Sacred Heart/St. Dominic, in Portland’s West End, is one of the few congregations in Maine that reflects this trend of change in America’s Catholic Church. It’s perhaps Maine’s most diverse congregation, and most engaged, as its congregants successfully led a fundraising effort to restore the church’s crumbling tower, staving off possible closure.
“This parish has everything except money,” said Gary MacDonald, 61, who attends Sacred Heart. “Money’s easier to solve than the other things. Community’s hard to find. Faith is hard to find. That sort of spirit of solidarity is hard to find. There are people here who have come from horrible circumstances in Africa and South America. We’re in one of the poorest parts of the city and despite all those challenges, there’s something extraordinary here that keeps growing and growing.”
Mass at Sacred Heart is celebrated in Spanish every Sunday afternoon and the Gospel is read in English and French on Sunday mornings. The music weaves the traditional hymns of the American Catholic Church with the sounds and instruments native to worshippers’ homelands.
Jose Perez, 35, came to Portland from El Salvador in 2001. He is now studying to become a deacon at Sacred Heart/St. Dominic.
“I’ve been called to serve the church, but in my case I want to stay with the Latino community,” he said. “Most [immigrants] come with no family and they need someone who can welcome them here and help them find a job or what they need. I think God is calling me to serve this beautiful community.”
When Perez arrived in Portland, he was living with an uncle, an evangelical Christian. He felt uncomfortable asking his uncle where to find a Catholic church, but believed if he could find one, he would find other Spanish-speaking Catholics.
“One day I said, ‘I have to go find the community I’m looking for,’” he said. “I was just walking down Danforth Street. I just turned to my right and I saw this beautiful church.”
Perez went to the door to read the notices. What he saw was “misas en espano, domingo, 12:15 horas” — Mass in Spanish, Sunday, 12:15.

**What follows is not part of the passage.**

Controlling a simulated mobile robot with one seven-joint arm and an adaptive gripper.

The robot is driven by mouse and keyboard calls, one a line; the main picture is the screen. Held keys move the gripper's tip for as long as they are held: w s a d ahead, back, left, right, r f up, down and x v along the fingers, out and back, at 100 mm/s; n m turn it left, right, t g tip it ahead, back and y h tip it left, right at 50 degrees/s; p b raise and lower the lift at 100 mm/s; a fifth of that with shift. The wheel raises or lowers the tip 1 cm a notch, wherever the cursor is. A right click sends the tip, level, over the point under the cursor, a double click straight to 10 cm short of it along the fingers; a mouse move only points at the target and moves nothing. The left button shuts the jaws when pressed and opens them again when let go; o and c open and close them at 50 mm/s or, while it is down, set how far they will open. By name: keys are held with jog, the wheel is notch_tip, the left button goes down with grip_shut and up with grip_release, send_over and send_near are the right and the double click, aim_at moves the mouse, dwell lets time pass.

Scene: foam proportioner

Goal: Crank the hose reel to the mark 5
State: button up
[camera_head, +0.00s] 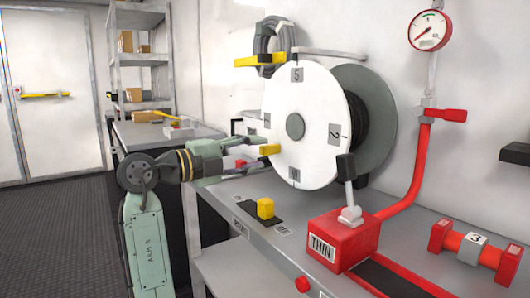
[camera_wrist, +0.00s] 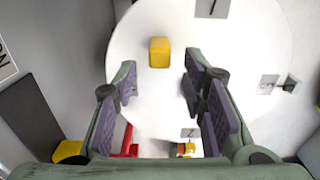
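The hose reel has a white disc (camera_head: 310,120) with marks on its face. The mark 5 (camera_head: 296,75) is at the top in the head view and the mark 2 (camera_head: 338,133) at the right. The yellow crank handle (camera_head: 269,150) sticks out from the disc's lower left face. My gripper (camera_head: 252,158) is at the left of the disc, close to the handle. In the wrist view my gripper (camera_wrist: 160,88) is open, and the yellow handle (camera_wrist: 159,52) shows between and just above the fingertips. I see no contact with it.
A red proportioner box (camera_head: 340,238) with an upright black-tipped lever (camera_head: 346,167) stands right of the reel's foot. A yellow block (camera_head: 265,208) sits on the grey bench in front. A red pipe (camera_head: 412,185) rises behind. Open floor (camera_head: 60,230) lies at the left.

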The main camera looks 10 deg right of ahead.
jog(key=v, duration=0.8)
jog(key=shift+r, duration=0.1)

“God brought me to Portland and to this church,” Perez recalls. “At that time, it was the only church in Maine with a Mass in Spanish.”

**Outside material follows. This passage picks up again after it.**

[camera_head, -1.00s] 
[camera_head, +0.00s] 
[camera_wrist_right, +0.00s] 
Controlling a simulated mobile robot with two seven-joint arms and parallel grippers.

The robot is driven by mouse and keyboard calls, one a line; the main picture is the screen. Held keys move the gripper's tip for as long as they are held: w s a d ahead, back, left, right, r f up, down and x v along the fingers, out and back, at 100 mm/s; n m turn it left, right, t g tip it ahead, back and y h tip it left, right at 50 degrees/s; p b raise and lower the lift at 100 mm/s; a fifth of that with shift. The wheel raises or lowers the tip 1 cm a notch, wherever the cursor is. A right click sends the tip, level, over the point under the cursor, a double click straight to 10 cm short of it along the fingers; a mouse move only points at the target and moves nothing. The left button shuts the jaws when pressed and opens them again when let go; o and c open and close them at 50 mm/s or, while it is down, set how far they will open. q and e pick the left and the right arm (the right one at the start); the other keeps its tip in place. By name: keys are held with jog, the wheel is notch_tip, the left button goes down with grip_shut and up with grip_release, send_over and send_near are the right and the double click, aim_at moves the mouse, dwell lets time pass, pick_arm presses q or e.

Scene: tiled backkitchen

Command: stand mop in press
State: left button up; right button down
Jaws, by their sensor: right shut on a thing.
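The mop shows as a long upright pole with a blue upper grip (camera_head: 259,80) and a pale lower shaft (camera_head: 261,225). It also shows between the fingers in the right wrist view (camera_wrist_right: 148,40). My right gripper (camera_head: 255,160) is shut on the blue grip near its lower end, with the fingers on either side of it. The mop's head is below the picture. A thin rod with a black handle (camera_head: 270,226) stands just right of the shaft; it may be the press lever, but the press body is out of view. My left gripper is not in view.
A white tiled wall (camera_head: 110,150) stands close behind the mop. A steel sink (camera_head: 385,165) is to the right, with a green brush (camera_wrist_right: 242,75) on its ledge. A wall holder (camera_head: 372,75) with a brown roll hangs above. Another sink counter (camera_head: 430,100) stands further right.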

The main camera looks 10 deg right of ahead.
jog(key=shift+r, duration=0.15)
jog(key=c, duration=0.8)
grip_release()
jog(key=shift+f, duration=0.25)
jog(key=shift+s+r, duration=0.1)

This immigrant community is also restoring a passion for the church in Maine. It’s not duty, as parishioners like Helene LaPointe would understand, but a spiritual energy the diocese desperately needs in its pews to survive and thrive in Maine.
“When I don’t come to Mass on Sunday, I feel myself empty,” Solange Tchatat, a native of Cameroon who moved to Portland in 2011, said recently at Sacred Heart. “You come to Mass to get your strength for the week, because everything during the week just shoots through you. That’s what Sunday means to me.”
Epilogue: Not only in church
On Dec. 5, Bishop Robert Deeley presided over the Hour of Power, drawing a large crowd of young Catholics. He spoke to them about the “wonderful grace” of seeing young people growing a relationship with Jesus, and urged them to support each other in their faith.
“You have discovered something in Jesus that brings you here tonight,” the bishop said. “The companionship you have in this group, as you draw strength from each other, will help you invite others to join you and they, too, might be touched by the love of Jesus.”
It was in this spirit of companionship that this young group elected to celebrate the faith at Buffalo Wild Wings later that night.
After blessing their food, chatter resumed around the table.
They texted, talked about movies and discussed plans for an ugly sweater-themed holiday party the next night. They also discussed their faith and favorite priests, in an environment more accustomed to praising sports figures with reverential tones.
Christine Savage said what most at the table were likely thinking.
“Why should God,” she asked, ‘“only be in the church?”